[Manipulation episode records]
···
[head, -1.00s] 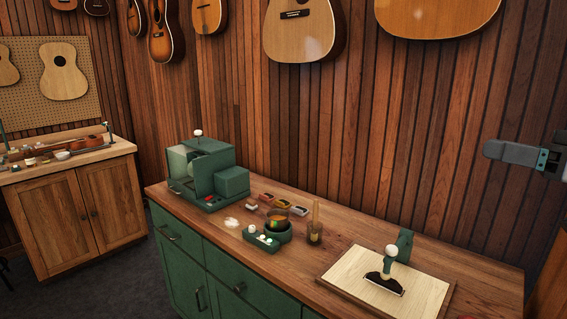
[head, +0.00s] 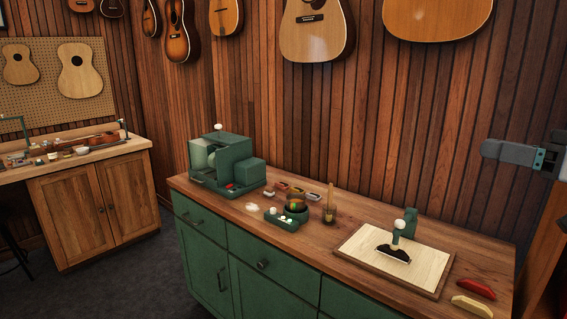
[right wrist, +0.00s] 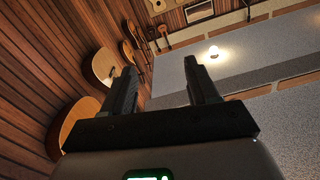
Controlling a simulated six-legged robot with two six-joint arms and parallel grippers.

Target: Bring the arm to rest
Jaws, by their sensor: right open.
···
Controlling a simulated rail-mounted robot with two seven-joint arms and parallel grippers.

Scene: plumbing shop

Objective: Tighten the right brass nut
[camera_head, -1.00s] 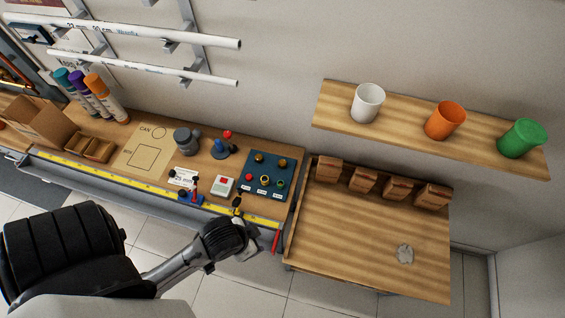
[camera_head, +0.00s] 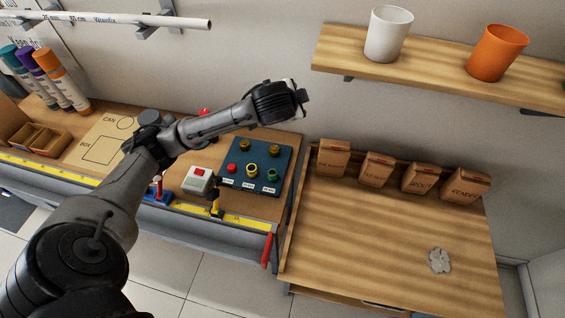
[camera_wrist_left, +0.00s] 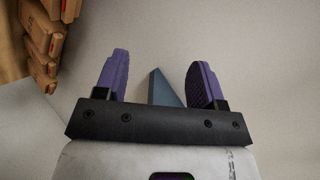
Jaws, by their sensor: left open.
···
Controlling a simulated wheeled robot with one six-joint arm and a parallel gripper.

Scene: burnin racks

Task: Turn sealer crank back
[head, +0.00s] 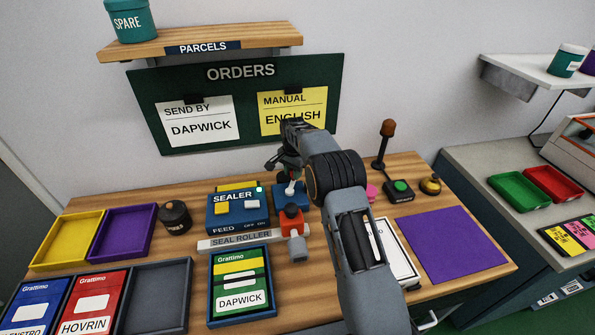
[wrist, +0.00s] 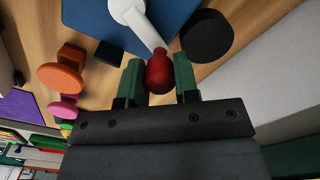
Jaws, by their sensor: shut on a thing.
···
» **Problem**: Using the listing above, gather each line that holds the string "parallel" and copy it.

» **The solution**:
Controlling a simulated six-legged robot with two six-joint arms and parallel grippers.
Controlling a simulated rail-mounted robot with two seven-joint arms and parallel grippers.
Controlling a simulated wheeled robot with one six-joint arm and a parallel gripper.

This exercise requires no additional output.